The main policy thrust of President Muhammadu Buhari’s administration include a re-invigorated and sustained fight against insurgency; declaration of total war against corruption; and poverty reduction through job creation. To corroborate the priority given by his administration to end insurgency in the country, President Buhari ordered the Command and Control Centre (CCC) of the military to move to Maiduguri. He immediately strengthened this directive soon after taking oath of office by visiting leaders of neighbouring countries of Chad, Niger, Cameroon and Benin Republic to seek their co-operation in the war against insurgency.

With the removal of service chiefs who believed that the war against insurgency should be fought from Abuja, there has been considerable progress in the counter terrorism effort since the new service chiefs assumed duty. The Chief of Army Staff, Lt. General Tukur Buratai, and the Chief of Air Staff, Air Marshal Sadiq Abubakar are respectively leading their troops on land and in the air to fight and defeat the insurgents.

The deadline recently given by President Buhari to the service chiefs to defeat the terrorists and end their activities within three months is a practical demonstration of the president’s commitment to the war. Of course, it has yielded results. In addition to dislodging them from the Sambisa Forest, the spate of suicide attacks has evidently reduced; an indication that the insurgents have substantially lost balance and that the end to the war is hopefully in sight.

Talking about ridding the country of the endemic corruption that has deeply permeated out public and private lives, the stage for the crusade could be said to have been set. President Buhari has declared his administration’s intent to probe, among others, the oil sector and the purchase of arms by government since 2007. This is with the aim of recovering looted funds from public officers and their cronies. The greater percentage of Nigerians is in support of this move by President Buhari as the prosecution and conviction (after trial) of offenders will deter potential criminals among public officers from looting government treasury.

What most Nigerians recently found amazing though disturbing is the weird message of the National Peace Committee (NPC) which under former head of state, General Abdulsalami Abubakar (rtd) visited the president on Tuesday August 11, 2015, at the Presidential villa in Abuja. Speaking on behalf of the NPC; Bishop of Sokoto Catholic Diocese, Most Rev. Mathew Hassan Kukah, said Buhari’s anti-graft war ‘should be guided by the rule of law’ as, he continued, “it is no longer a military regime.” If my respected bishop was rightly quoted, there are some basic questions that one is prompted to ask. What, for instance, is the rule of law that Bishop Kukah is asking for? He needs to confirm to Nigerians if those who looted our national resources were actually guided by rule of law.

Besides, why should anyone (in or outside government) who has no skeleton in his cupboard be scared by the probe of public agencies?
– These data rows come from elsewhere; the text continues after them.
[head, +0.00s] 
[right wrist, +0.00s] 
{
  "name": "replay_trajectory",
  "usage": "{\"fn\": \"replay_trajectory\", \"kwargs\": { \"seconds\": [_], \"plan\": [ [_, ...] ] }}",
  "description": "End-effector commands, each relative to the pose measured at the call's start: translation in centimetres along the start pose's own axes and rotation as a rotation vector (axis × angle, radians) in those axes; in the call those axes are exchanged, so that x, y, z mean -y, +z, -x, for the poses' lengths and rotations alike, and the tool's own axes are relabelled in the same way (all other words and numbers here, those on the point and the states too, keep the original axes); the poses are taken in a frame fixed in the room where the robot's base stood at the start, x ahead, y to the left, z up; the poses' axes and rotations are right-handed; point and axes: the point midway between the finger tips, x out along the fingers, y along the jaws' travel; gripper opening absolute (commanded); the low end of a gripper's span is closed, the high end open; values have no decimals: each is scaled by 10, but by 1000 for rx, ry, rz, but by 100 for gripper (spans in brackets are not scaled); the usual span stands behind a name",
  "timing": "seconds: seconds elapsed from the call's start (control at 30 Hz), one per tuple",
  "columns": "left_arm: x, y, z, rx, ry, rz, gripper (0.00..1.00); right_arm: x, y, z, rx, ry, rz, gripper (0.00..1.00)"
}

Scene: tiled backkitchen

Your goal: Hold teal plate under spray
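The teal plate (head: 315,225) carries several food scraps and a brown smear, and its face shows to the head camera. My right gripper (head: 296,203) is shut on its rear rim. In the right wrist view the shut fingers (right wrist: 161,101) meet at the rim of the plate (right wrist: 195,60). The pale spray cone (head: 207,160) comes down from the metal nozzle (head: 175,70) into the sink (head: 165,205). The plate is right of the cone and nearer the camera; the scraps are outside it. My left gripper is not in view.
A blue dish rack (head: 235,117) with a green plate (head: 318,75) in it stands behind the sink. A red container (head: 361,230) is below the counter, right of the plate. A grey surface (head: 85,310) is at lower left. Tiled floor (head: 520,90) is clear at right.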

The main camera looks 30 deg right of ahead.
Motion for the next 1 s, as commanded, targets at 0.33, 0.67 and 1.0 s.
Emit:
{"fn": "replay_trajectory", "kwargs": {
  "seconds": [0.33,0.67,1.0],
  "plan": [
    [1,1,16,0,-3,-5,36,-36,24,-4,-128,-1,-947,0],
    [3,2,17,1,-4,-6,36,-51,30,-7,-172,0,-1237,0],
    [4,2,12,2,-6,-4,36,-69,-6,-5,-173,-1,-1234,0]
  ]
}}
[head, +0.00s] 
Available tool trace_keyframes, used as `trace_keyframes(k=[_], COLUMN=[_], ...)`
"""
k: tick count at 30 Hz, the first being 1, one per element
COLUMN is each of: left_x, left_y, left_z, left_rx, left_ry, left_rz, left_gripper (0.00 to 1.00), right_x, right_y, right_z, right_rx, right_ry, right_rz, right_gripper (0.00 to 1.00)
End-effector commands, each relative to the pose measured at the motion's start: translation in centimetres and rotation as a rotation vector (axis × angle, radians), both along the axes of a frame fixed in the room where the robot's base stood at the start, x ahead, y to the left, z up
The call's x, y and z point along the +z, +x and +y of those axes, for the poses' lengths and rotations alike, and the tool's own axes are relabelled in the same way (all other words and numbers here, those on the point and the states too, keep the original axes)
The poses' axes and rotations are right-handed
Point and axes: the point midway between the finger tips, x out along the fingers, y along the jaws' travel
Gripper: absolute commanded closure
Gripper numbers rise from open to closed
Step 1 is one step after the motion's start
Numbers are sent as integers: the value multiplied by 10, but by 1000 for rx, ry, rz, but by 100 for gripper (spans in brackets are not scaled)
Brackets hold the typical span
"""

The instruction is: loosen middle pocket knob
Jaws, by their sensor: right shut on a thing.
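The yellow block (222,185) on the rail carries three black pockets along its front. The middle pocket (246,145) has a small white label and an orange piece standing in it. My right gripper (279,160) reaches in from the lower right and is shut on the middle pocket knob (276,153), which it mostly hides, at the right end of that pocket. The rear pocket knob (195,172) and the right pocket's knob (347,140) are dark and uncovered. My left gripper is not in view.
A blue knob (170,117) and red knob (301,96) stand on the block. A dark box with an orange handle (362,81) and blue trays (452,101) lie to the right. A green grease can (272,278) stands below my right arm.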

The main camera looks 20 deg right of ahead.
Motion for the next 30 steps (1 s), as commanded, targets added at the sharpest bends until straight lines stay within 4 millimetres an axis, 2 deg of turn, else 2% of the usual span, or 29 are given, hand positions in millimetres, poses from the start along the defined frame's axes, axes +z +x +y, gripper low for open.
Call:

Moreover, it is the anti-graft agencies, not President Buhari that has the statutory responsibility of carrying out investigations. One then wonders why probe should be defined in the light of vindictive motives as if it were the president, and not over the 150 million Nigerians, who suffered (and are still in pains) from the consequences of treasury looting. It was as if Bishop Kukah was speaking with tongue in cheek while commenting on the proposed probe by Buhari.

It is considered a wide-of-the-mark observation when Bishop Kukah told journalists that “the former president (Goodluck Jonathan’s) commitment and what he did still remains spectacular.” When did conceding defeat become an alternative for an aggrieved person to seek redress in a court of law? When, if one may also ask, did conceding defeat become a favour to Nigerians which they ought to reciprocate by overlooking crimes that are as grave as the under-development of the country through treasury looting?

A colleague, an economist by training, noted in one of our recent discussions that the total value of the looted funds is put at $150 billion amounting to about N29.4 trillion. With the 2015 budget of N4.5 trillion, these looted funds can finance a total federal budget of 6.5 years. Even if it were 25 percent of the total stolen public funds which value is $37.5 billion or N7.3 trillion that President Buhari is able to recover, this figure can achieve either of the following: (1) Construct 735,000 housing units at the cost of N10,000 per house with an average of 12-15 people employed as artisans to build each house; (2) Generate 37,500 megawatts of electricity at internationally agreed benchmark price of $1 million to 1 megawatt of electricity, which is attainable in a period of six years. The positive impact this will have on the production of goods and services in the country is priceless.

From what trailed Bishop Kukah’s remarks, it appears that he was not actually speaking on behalf of all members of the NPC as the Sultan of Sokoto, Alhaji Muhammad Sa’ad Abubakar, a member of the committee, was quick to dissociate himself from the position when, a few days later, he declared full support for the anti-corruption crusade; calling on the federal government to jail looters and seize their assets.

In terms of job creation, the federal government has directed the Nigeria Police to recruit 10,000 personnel. Other measures taken by President Buhari to earn the confidence of Nigerians include the directive to the Inspector General of Police to withdraw policemen attached to unauthorised persons.

To tackle wastages in government activities, no delegation would be sent by the federal government for the 2015 hajj exercise. More reassuring to Nigerians and to the nation’s economy, is that the federal government is no longer borrowing to pay workers’ salaries. President Buhari’s administration, given these and several other measures is, so far, so good. May Allah (SWT) guide him to, once again, make Nigeria great, amin.